Faithful+Gould supports 100 years of women in parliament

Claire Turnbull
It has been 100 years since Nancy Astor was the first woman to take her seat in the Houses of Parliament on 28th November 1919. To mark this historic anniversary, a statue has been unveiled in her honour on Plymouth Hoe by Teresa May, the second female prime minister.

The Faithful+Gould Exeter office supported the campaign by contributing to the fund which has reached over £130,000. The statue features a plaque of key supporters including Faithful+Gould, Great Western Railway, Plymouth City Council, the Plymouth Astor Trust and various local education establishments.

As key leaders of diversity in construction, Faithful+Gould has supported the campaign to highlight the outstanding life and work of Nancy Astor, with an aim to encourage young women of the next generation to become involved in politics and construction alike. The Faithful+Gould South-West and Wales offices have strong connections with Plymouth and are involved in the development and delivery stages of many projects across the City.

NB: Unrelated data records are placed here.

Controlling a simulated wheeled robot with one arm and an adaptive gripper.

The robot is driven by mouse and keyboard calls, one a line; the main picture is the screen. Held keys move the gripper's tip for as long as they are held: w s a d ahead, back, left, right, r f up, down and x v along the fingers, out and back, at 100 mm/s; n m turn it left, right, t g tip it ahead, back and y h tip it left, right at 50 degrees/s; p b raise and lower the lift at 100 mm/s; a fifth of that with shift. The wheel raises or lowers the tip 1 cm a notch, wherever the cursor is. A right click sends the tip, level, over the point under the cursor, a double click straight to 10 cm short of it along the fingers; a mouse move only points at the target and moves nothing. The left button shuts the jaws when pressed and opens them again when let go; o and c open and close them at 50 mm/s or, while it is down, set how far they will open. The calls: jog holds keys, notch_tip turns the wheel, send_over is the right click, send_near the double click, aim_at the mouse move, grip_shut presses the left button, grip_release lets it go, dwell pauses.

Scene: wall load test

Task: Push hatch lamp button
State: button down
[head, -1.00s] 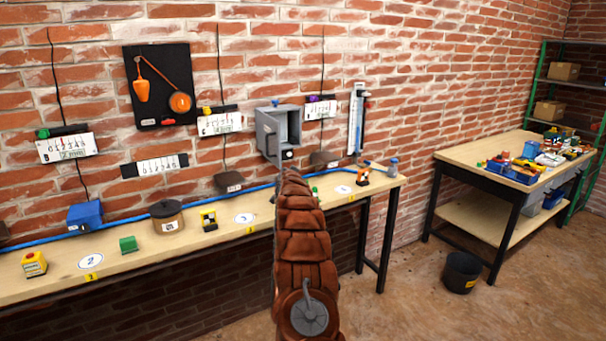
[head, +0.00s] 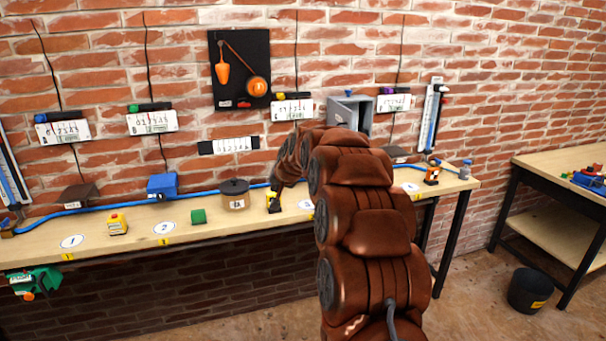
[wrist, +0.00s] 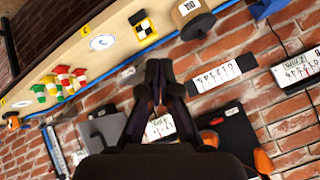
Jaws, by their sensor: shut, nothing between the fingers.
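The grey open-fronted hatch box (head: 351,109) is on the brick wall, right of the black panel. A small blue piece (head: 348,93) sits at its top; I cannot tell whether it is the lamp button. My arm covers the box's lower part in the head view. In the wrist view a grey box shape (wrist: 100,130) shows left of my gripper, partly covered by my wrist. My gripper (wrist: 158,68) is shut and empty, its fingers pointing toward the bench and wall. In the head view the fingertips cannot be made out clearly.
The black panel (head: 228,55) holds orange items. A black bin (head: 531,290) stands on the floor at right.

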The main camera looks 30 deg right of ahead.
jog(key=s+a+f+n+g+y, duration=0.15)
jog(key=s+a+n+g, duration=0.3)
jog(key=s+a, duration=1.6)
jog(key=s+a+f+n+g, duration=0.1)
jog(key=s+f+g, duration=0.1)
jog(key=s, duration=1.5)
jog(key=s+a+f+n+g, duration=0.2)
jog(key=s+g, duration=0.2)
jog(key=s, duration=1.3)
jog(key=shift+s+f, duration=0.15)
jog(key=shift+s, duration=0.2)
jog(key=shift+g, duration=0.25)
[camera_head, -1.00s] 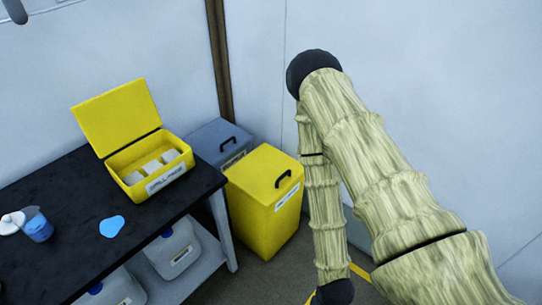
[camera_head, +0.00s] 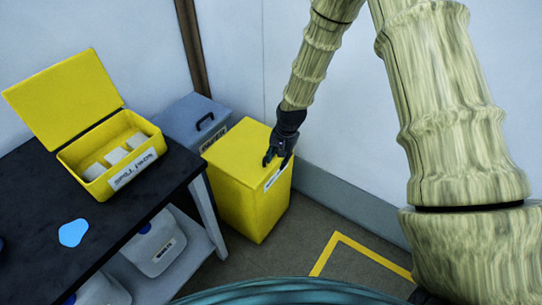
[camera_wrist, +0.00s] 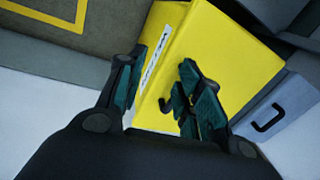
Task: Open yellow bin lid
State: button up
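The yellow bin (camera_head: 246,200) stands on the floor beside the black table, its lid (camera_head: 238,150) shut. My gripper (camera_head: 277,163) is at the lid's front right edge, pointing down, and hides the handle in the head view. In the wrist view the bin (camera_wrist: 225,55) fills the middle, with a white label strip on its front. My gripper (camera_wrist: 162,58) is open there, its fingers apart over the bin. The dark handle (camera_wrist: 166,104) shows between the fingers, close to the right one. I cannot tell whether they touch.
A grey bin (camera_head: 200,122) with a dark handle stands behind the yellow bin. On the black table (camera_head: 35,210) are an open yellow spill pads box (camera_head: 125,170) and a blue patch (camera_head: 73,232). The floor (camera_head: 320,215) right of the bin is clear.

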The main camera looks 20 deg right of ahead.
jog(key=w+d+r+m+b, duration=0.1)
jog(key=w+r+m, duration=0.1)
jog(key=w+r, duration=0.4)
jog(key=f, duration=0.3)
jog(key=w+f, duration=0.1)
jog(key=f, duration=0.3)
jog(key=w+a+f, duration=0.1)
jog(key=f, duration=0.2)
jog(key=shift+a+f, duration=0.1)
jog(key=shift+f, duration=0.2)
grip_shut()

Chris Haines, South-West and Wales Operations Director commented, “supporting the Nancy Astor campaign is of the utmost importance to Faithful+Gould. Not only does it symbolise the development of cultural diversity and inclusion, but the campaign shines a light on the forward-thinking and prosperous city that Plymouth is. Our projects at Millbay, Sugar Quay, Harbour Arch Quay and Plymouth University, shows our commitment to supporting the city and community. We are delighted that our project delivery teams are hugely diverse and include  experienced and knowledgeable females in key leadership roles”

Voted in by the people of Plymouth, one year after some women were finally given the vote, Nancy faced strong objection to her presence in a highly male dominated environment. Among those keen to remove her were Arthur Balfour, Lloyd George and Winston Churchill. She represents how far various industries, including construction, have come to recognise womens contribution to our society.

© The Box Plymouth Museums Galleries Archives

Alexis Bowater, Nancy Astor Campaign Lead, explains, “she changed everything for women, being the first to tread the corridors of power as a Member of Parliament. And she did so in the face of great hostility. For two years she represented women in the House of Commons alone – she wasn’t joined by another female MP until then. She went through a door both literally and metaphorically that she, and we, can’t go back through and paved the way for the fairer, freer and more equal democracy that we enjoy today.”

The unveiling ceremony included a daylong of celebrations. Starting in London Paddington, the Great Western Rail train named after Nancy carried the Astor family, members of the House of Commons and House of Lords to Plymouth. Local schools and others in the community walked through the Hoe, upon the arrival of the Nancy Astor Express, to the unveiling ceremony where they were met by 90-strong American Marching Band, a nod to Nancy’s Virginian roots.